In days of yore this was what were called Test Transmissions.
In article <...>, ... (lloyd A) wrote:
Eric Tesug <...> said:
Now this is where I am confused, who decides what is a proper service?
What about people who want a non-stop music service?
In days of yore this was what were called Test Transmissions.
That was days of yore. In days of yore an American talk station was used as a test transmission and it proved more popular that the proper service :-)
In days of yore there was little choice.
In days of yore the notion that I would be connected at 3.6M to the internet with a USB dongle plugged into my laptop would have been laughed at – something from Star Trek.
The days of yore are great, wonderful.
Days of yore with 78rpm chunks of stuff being played
Days of yore when tape got ruined and the interview was lost.

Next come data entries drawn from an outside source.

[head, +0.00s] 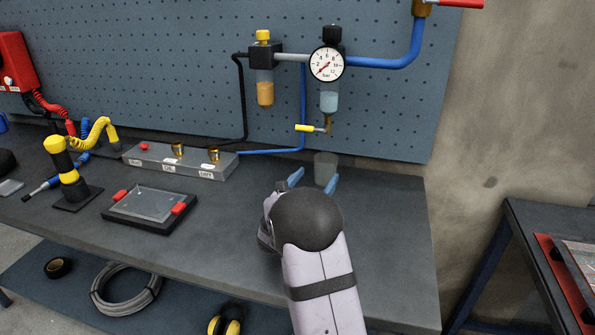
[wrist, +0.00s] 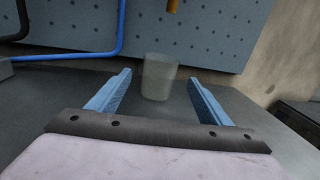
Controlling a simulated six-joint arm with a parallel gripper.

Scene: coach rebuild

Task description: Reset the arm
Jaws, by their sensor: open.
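My gripper (head: 312,182) is low over the right part of the dark workbench (head: 385,240). Its two blue fingers are spread wide with nothing held between them; the wrist view shows them too (wrist: 158,92). A clear grey cup (head: 325,165) stands upright on the bench just beyond the fingertips. In the wrist view the cup (wrist: 158,77) appears centred ahead of the gap between the fingers. My arm hides part of the bench below the gripper.
Above the cup hang a filter bowl with a yellow-handled drain valve (head: 312,128) and a pressure gauge (head: 327,63) on the blue pegboard (head: 400,115). A grey manifold block (head: 180,160), a black tray (head: 150,207) and a yellow-black tool (head: 66,165) stand left. The bench's front right is clear.

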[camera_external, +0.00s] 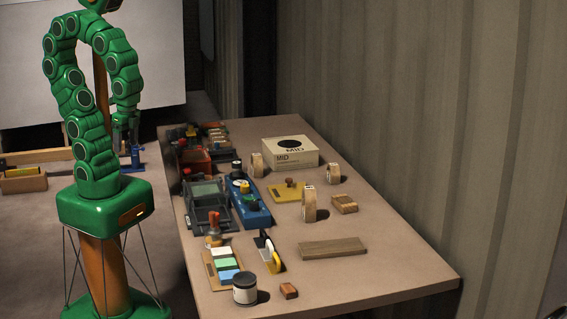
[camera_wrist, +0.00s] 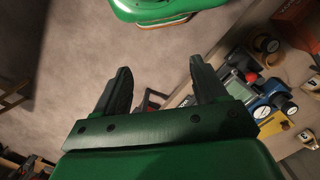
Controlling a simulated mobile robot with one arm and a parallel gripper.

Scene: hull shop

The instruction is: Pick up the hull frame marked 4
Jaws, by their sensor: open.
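Several pale wooden pieces with rounded outlines, which look like hull frames, stand on the table (camera_external: 375,262). One is at the back (camera_external: 256,165), one at the right (camera_external: 333,174) and one nearer the middle (camera_external: 309,204). Some pale rounded pieces also show at the right of the wrist view (camera_wrist: 262,112). My gripper (camera_wrist: 160,80) is open, with nothing between its fingers. In the external view it hangs left of the table (camera_external: 125,134), well apart from the wooden pieces.
A MID box (camera_external: 290,154) stands at the table's back. The table's front right is clear. A corrugated wall runs along the right.

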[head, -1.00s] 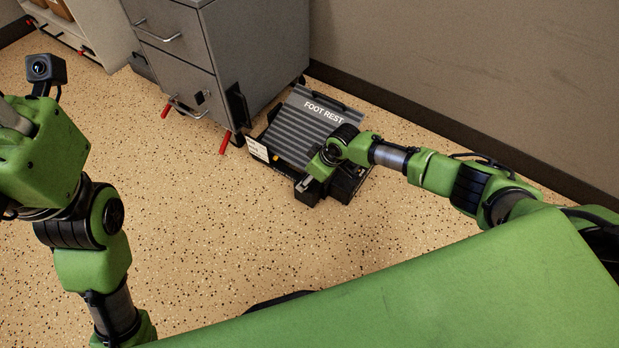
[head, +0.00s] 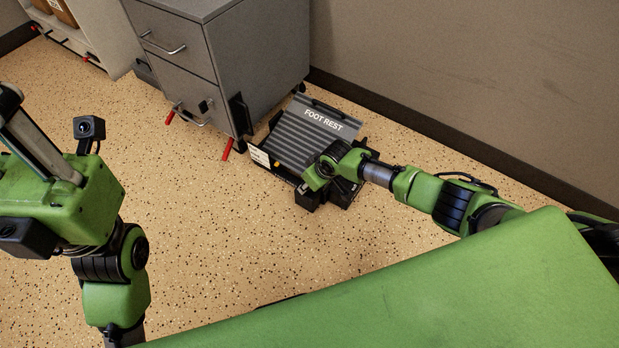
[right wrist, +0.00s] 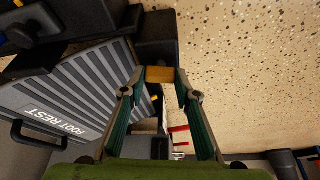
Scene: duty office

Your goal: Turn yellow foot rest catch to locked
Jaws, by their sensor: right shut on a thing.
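The grey ribbed foot rest (head: 302,133) lies on the floor beside the cabinet, its lettering facing up. It also fills the left of the right wrist view (right wrist: 75,92). The yellow catch (right wrist: 158,74) shows between my right fingertips at the foot rest's black end block. My right gripper (right wrist: 157,80) is shut on it. In the head view my right gripper (head: 312,188) is over the near corner of the foot rest and hides the catch. My left gripper (head: 35,145) is raised at the left edge, away from the foot rest; its fingertips are not clear.
A wall (head: 480,80) runs behind. A shelf unit (head: 95,40) is at the far left. The speckled floor (head: 210,230) in front is clear.

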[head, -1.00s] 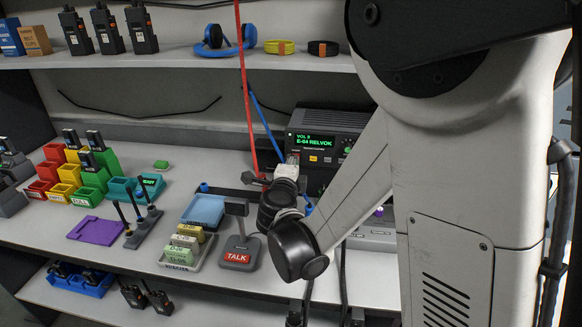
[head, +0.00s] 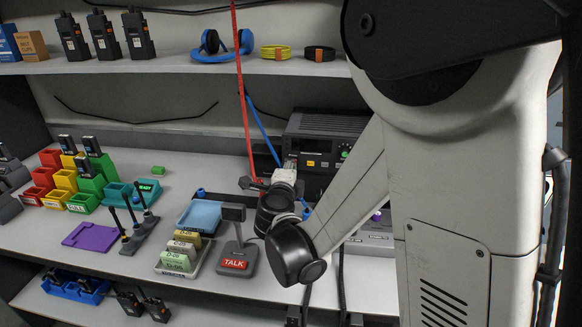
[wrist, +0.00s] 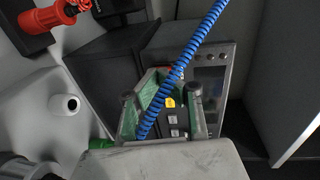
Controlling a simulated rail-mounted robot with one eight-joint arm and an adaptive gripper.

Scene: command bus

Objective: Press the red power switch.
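The black radio unit (head: 326,126) stands on the counter behind my arm. Its display area is dark, and a yellow button (head: 311,163) shows on its front. My gripper (head: 287,168) is at the left part of the radio's front. In the wrist view its green-padded fingers (wrist: 163,110) are apart, with the yellow button (wrist: 170,103) and grey buttons seen between them. A small red patch (wrist: 176,72), perhaps the power switch, shows beyond the fingers, partly behind a blue coiled cord. Whether a finger touches the switch cannot be told.
A desk microphone with a red TALK button (head: 234,264) stands left of my arm. Colored bins (head: 80,180) are farther left. The upper shelf (head: 180,68) is above.

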Yes the days or yore were great, there's no denying that, but they are days of yore – today people want and DEMAND more things than the days of yore and who are we to say what they want is not proper. I certainly am not.
In the days of yore the news story on Sky News now would have had many people saying, in news rooms, oh we have to be cautious with that. Today over 50 million hits on a web site have shown people power – right or wrong that would not have been possible in days of yore.
I respect the days of yore, but I would much rather live now than then.